In a response to the hate crime that occurred last month, Jose Lopez, executive director of the Puerto Rican Cultural Center and instructor at UIC, brought a Latino perspective on racism in the President’s Dining Room, Nov. 18.
According to Lopez, there is no evidence of humans separating other humans by race prior to 1492.
“We invented race after 1492. Racism is a product of modernizing. Racism is connected to the enterprise of colonialism,” said Lopez. “Racism is justification for colonialism.”
Lopez said everyone should learn the history of the U.S. because there is nothing uniquely Western about Western civilization.
“What is an American?
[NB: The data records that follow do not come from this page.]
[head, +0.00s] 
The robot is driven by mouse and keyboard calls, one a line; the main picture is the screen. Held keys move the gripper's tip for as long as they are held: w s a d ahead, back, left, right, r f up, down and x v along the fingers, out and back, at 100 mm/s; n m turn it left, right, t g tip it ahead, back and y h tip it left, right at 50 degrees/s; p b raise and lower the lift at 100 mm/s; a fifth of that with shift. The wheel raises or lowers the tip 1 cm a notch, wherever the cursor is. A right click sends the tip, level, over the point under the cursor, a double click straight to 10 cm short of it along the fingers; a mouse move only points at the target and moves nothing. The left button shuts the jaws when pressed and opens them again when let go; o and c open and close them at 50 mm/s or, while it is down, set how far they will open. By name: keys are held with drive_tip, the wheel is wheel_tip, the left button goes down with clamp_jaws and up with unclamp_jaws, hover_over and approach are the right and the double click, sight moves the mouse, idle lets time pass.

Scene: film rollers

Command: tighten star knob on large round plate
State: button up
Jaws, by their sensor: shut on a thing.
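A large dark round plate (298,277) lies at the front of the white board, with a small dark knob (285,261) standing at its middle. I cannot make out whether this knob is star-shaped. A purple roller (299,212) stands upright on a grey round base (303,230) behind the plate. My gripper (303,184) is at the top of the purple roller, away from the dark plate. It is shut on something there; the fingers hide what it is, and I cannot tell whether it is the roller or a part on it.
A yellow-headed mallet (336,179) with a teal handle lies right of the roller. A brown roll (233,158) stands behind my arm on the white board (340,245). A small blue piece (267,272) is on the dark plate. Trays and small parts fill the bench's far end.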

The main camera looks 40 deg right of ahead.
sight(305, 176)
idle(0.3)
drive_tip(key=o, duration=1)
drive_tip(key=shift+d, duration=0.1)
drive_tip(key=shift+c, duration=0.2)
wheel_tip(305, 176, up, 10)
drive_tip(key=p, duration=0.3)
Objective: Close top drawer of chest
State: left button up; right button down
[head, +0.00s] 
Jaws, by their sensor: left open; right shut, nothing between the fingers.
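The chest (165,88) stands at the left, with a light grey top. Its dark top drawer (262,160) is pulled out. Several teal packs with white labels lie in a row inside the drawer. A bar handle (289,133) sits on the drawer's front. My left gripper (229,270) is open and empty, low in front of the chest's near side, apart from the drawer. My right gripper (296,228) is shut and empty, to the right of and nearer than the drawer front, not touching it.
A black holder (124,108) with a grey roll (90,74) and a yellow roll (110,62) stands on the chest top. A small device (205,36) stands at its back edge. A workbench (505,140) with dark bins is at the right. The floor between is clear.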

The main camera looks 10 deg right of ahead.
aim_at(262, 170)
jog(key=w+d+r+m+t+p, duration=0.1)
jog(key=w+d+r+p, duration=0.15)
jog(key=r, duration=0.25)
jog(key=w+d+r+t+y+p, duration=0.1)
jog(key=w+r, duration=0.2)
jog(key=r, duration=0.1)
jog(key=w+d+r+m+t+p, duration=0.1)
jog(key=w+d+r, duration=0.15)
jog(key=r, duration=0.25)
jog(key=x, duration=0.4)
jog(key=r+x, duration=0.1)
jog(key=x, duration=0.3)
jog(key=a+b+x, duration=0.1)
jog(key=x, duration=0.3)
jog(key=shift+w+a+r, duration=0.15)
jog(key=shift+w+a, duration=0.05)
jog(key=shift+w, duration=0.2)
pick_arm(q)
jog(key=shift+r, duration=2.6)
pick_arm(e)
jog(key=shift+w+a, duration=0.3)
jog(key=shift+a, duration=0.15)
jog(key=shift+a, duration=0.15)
The interesting thing about this country is that there has never been a moment where there weren’t multiple languages or multiple cultures,” said Lopez.
The problem with Elmhurst College or any other institutions, according to Lopez, is that all the courses are Eurocentric.
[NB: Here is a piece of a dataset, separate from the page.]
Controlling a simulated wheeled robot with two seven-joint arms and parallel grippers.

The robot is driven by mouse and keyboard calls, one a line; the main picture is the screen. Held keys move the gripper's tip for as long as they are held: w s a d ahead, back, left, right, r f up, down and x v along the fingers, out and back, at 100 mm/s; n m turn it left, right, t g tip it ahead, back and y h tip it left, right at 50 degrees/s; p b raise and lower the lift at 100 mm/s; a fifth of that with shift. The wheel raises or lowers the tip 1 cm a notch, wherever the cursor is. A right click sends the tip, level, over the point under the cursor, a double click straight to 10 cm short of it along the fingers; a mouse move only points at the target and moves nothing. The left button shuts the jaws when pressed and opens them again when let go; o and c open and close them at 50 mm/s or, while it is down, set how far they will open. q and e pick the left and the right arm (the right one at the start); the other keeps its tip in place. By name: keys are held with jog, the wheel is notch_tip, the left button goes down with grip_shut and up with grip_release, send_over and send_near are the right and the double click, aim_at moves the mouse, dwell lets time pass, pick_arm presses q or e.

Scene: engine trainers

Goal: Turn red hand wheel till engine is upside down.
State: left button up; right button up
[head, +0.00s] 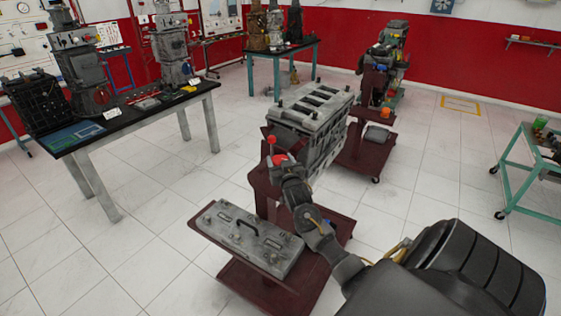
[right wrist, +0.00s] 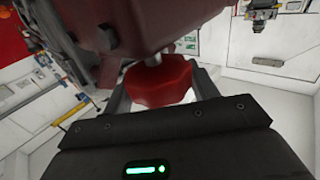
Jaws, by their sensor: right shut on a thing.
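The grey engine (head: 312,118) is mounted on a dark red wheeled stand (head: 262,190) in the middle of the head view. A face with several dark rectangular openings points upward, and the block looks somewhat tilted. The red hand wheel (head: 277,159) is at the near left side of the stand's head, mostly covered by my gripper. In the right wrist view the lobed red hand wheel (right wrist: 158,83) sits between the two fingers, below the dark red housing. My right gripper (head: 285,167) is shut on it. My left gripper is not in view.
A black-topped table (head: 140,110) with engine parts stands left. Another engine stand (head: 362,150) is behind. A green cart (head: 520,165) stands right. Tiled floor is clear between them.

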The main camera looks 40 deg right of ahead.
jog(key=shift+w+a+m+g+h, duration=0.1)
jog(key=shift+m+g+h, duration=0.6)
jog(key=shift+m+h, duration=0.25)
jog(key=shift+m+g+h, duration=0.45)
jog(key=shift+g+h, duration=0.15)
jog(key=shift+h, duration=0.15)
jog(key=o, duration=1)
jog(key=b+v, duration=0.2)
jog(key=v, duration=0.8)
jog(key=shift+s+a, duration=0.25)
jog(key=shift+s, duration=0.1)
“When we begin to create ideas of a great white man, that’s problematic,” said Lopez.
Junior Andrew Kolb said Lopez’s speech emphasized how the U.S. culture has been taking from other cultures and is not defined by just one.
“I really liked [how he talked] about learning about other cultures and how most American ideas come from them,” said Kolb.
Sophomore Kevin Garcia invited Lopez for a project for his cultural class and as a response to the hate crime that occurred last month. However, his speech opened Garcia up to a historical perspective on racism.
“Hate crimes come from lack of knowledge, and we should just be open to learn from different cultures,” said Garcia.
Lopez said that humans are the only living things capable of doing things in the act of solidarity, we are the only ones who can recognize and learn from differences, and most hate crimes are based on the inability to learn from one another.
“We’ve got to think about what drives people to hate others. There’s a good phrase in the Qua’ran: ‘We have made you different so you can know each other,’” said Lopez. “The ability to know the other is the ability to be human.”
At the same time, Lopez is careful with hate crimes, because deep down inside, he believes people should say what they want.
“We don’t have the right to take away the humanity of everybody. Every human being should be able to have access to life,” said Lopez. “The two words we need to take out of our minds are isolation and exclusion.”